* Start *

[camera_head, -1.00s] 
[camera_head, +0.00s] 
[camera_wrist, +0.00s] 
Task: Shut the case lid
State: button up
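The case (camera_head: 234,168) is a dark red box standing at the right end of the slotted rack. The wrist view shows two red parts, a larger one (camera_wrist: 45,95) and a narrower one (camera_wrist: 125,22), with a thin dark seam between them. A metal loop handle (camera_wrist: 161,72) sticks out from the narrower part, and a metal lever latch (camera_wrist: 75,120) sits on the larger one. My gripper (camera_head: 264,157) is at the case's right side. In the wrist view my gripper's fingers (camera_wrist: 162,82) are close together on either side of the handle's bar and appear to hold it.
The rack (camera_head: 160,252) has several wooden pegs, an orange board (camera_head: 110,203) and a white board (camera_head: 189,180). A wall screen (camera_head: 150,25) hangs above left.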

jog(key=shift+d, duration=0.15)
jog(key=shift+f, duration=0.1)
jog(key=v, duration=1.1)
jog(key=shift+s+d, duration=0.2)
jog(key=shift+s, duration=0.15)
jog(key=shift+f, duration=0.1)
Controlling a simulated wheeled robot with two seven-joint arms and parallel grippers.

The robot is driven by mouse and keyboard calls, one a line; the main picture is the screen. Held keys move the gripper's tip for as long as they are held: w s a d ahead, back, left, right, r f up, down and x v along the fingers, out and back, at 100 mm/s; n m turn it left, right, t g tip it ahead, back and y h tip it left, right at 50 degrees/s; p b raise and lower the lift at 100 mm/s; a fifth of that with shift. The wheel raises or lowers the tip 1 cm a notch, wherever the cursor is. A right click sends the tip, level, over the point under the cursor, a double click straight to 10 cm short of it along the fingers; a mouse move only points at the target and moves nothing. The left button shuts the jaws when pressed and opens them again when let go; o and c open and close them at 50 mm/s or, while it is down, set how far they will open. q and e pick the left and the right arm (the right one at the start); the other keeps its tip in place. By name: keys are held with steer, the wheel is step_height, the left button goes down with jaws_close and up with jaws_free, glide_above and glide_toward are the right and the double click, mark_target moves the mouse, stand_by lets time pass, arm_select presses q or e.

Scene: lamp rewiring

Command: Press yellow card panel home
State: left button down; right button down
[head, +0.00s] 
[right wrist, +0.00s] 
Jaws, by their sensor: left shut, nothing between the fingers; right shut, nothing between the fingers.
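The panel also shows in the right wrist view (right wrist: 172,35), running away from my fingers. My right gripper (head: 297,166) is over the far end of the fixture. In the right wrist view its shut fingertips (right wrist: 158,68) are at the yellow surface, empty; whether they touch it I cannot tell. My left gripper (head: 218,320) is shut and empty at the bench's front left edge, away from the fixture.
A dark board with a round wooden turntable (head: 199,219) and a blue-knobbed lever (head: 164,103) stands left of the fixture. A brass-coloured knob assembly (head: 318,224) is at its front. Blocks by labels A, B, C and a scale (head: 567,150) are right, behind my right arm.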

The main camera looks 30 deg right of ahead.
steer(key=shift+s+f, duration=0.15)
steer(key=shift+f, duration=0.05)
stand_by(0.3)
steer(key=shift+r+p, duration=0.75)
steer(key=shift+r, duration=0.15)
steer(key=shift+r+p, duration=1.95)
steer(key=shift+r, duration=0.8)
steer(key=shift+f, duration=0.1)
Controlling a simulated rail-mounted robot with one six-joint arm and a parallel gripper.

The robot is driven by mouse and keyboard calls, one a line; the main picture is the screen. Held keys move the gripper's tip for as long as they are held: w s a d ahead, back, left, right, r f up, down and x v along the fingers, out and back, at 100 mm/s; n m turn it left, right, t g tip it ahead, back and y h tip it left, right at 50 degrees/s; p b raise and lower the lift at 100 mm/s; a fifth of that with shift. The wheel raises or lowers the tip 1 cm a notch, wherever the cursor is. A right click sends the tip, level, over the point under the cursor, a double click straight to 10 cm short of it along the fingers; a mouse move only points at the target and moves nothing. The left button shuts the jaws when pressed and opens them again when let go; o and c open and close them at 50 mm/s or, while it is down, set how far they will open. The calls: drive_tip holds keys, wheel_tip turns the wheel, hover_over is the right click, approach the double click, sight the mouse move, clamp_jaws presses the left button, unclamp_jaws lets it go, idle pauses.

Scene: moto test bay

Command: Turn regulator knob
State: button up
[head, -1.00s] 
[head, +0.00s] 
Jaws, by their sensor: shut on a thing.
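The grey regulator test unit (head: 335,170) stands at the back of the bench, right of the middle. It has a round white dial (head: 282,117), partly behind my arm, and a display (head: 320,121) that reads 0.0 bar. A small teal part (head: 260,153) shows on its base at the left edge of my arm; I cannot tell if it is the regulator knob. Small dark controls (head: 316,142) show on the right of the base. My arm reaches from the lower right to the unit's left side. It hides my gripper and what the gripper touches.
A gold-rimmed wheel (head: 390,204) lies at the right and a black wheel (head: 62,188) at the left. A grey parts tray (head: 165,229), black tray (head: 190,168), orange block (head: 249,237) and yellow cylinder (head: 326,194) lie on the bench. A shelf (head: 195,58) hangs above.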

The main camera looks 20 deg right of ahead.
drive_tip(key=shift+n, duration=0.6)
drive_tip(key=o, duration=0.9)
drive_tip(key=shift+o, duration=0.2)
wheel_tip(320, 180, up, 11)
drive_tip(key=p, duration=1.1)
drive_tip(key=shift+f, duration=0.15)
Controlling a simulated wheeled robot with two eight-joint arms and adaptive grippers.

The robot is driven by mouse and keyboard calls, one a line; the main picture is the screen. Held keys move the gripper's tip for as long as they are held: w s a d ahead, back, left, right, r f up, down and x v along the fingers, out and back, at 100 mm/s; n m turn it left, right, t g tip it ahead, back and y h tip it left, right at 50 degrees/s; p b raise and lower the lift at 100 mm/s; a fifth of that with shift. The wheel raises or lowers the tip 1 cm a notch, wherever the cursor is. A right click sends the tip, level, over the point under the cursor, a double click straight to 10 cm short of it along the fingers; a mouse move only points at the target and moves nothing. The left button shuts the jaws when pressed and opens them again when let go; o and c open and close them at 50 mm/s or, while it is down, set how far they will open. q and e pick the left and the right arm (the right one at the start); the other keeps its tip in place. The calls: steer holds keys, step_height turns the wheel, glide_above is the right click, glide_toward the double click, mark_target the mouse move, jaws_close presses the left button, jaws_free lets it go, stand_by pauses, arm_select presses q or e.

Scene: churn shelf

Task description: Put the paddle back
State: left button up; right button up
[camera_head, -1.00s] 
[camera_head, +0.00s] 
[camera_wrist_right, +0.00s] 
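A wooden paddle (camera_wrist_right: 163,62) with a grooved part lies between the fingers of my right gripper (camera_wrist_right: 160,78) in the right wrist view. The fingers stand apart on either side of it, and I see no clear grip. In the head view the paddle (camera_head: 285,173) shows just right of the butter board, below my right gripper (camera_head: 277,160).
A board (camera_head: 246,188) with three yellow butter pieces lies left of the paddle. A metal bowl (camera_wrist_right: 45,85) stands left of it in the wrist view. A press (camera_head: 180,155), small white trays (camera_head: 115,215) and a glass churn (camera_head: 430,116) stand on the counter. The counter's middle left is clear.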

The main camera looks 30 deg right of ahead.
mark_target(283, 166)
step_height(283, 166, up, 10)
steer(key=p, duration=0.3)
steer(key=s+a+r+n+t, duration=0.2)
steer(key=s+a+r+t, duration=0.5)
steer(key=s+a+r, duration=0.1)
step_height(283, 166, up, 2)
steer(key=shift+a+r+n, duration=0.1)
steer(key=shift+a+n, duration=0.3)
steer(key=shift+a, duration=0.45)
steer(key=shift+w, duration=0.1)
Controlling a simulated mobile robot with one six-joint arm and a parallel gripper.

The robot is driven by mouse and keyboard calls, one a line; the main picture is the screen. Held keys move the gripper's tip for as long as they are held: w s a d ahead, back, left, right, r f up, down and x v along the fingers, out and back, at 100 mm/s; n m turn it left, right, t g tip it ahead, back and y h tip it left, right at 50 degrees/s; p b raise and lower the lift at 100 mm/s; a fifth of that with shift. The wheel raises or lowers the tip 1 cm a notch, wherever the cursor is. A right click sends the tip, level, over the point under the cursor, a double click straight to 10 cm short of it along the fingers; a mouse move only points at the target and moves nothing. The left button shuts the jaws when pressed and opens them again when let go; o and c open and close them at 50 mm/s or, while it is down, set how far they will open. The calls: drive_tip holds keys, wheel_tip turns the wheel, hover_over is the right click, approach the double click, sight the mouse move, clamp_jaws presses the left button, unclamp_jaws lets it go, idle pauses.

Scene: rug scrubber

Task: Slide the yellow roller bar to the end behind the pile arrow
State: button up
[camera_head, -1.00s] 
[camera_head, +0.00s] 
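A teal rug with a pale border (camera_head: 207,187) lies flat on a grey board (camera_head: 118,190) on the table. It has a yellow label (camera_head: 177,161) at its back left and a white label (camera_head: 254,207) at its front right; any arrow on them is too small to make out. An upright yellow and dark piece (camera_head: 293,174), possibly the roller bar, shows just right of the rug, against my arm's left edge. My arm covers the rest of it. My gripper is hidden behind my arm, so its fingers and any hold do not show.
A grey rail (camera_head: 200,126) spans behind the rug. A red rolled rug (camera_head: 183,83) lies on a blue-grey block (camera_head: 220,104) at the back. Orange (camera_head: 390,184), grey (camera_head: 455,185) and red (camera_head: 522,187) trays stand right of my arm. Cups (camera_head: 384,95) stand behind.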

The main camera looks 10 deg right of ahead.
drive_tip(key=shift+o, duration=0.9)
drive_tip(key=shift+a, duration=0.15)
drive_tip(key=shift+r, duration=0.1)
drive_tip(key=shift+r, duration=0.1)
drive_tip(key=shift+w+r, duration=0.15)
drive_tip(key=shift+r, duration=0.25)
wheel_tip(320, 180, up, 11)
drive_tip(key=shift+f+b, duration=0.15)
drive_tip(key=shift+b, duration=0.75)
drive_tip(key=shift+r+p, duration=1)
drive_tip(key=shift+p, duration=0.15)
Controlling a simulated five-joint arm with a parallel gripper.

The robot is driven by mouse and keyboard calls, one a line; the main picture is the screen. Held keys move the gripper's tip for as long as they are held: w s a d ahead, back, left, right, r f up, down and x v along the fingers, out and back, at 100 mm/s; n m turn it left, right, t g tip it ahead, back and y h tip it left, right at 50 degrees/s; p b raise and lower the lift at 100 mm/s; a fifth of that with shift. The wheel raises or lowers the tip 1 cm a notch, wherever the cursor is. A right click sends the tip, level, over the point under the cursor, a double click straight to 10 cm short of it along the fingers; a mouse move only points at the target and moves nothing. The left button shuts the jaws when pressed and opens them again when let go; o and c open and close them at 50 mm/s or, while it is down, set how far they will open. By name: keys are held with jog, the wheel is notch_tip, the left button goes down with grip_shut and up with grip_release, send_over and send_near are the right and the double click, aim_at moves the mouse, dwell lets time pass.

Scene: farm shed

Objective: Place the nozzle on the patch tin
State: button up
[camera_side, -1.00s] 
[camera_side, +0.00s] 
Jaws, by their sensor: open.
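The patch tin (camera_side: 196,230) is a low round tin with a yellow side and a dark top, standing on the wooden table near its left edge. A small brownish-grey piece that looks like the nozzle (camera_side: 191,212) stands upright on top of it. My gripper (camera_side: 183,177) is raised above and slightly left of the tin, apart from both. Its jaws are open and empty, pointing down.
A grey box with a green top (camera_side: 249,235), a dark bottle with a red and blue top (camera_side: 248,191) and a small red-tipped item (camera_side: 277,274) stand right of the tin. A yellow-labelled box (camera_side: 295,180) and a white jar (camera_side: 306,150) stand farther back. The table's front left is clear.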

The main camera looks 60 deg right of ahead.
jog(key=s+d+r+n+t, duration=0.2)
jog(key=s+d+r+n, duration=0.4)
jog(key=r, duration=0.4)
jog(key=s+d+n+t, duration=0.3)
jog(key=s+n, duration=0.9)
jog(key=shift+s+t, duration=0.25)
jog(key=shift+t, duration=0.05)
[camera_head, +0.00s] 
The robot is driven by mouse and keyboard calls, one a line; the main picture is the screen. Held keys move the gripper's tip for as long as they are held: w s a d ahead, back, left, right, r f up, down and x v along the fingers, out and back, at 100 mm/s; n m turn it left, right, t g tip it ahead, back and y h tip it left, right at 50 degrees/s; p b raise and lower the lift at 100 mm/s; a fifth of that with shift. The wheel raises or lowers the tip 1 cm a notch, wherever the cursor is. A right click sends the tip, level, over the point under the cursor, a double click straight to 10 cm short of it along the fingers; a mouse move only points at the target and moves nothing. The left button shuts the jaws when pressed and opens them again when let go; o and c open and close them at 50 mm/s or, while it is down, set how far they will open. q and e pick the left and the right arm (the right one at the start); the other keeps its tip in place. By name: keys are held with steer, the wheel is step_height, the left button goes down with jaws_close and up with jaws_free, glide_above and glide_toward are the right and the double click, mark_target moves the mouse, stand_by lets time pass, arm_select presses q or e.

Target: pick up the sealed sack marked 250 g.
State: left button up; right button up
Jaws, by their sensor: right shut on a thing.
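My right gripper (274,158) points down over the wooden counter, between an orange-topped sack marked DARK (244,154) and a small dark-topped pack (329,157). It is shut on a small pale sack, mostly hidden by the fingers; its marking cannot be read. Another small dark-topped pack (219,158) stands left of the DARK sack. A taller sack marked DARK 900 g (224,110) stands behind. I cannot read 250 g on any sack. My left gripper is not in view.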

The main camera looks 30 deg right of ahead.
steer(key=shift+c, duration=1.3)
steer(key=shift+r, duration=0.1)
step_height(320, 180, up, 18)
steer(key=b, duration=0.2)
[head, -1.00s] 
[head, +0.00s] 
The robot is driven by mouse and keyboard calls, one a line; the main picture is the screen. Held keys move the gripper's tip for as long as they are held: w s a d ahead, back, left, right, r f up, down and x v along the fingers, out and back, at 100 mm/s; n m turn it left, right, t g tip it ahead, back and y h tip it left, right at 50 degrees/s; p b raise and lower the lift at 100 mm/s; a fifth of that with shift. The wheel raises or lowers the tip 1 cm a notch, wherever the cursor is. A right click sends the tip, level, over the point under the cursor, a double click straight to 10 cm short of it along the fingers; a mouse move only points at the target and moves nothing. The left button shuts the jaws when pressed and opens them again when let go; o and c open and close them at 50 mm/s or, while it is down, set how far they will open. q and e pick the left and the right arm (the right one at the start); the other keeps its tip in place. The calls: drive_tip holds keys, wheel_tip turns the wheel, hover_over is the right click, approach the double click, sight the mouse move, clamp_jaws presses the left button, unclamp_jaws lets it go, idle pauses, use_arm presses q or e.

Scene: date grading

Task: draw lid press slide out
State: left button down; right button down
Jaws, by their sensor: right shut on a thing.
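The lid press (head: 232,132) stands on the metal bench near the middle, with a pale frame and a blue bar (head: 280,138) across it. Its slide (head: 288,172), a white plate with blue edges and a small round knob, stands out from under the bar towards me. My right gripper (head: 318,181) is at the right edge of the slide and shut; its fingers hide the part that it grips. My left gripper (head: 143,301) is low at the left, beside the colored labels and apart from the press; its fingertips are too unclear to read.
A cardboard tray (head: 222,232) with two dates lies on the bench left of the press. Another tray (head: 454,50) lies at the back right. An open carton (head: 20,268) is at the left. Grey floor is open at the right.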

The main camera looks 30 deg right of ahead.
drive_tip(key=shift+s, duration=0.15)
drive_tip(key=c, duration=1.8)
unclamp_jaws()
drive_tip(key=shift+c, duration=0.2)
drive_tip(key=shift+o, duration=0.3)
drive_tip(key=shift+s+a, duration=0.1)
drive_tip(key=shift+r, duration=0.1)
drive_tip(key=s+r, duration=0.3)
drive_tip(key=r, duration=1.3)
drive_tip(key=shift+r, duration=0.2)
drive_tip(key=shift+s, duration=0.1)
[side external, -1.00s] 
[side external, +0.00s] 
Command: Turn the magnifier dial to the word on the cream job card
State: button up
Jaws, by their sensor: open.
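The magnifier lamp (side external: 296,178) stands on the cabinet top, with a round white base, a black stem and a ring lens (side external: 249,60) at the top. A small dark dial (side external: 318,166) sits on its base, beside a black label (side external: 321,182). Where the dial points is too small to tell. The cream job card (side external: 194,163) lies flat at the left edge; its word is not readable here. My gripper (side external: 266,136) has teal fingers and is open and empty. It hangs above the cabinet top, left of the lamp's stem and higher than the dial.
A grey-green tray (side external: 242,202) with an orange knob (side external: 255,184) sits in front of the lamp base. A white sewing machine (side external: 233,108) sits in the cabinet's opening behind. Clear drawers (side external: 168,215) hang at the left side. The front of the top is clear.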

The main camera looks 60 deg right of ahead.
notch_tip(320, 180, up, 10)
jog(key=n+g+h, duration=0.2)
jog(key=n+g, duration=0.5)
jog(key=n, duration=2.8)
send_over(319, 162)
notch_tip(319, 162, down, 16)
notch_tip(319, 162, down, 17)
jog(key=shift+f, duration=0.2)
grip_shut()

* End *

- [Instruction]: Copy verbatim the line that contains "Objective: Place the nozzle on the patch tin", the line that contains "[camera_side, +0.00s]", and all lines between them.

- [Written answer]:
Objective: Place the nozzle on the patch tin
State: button up
[camera_side, -1.00s] 
[camera_side, +0.00s] 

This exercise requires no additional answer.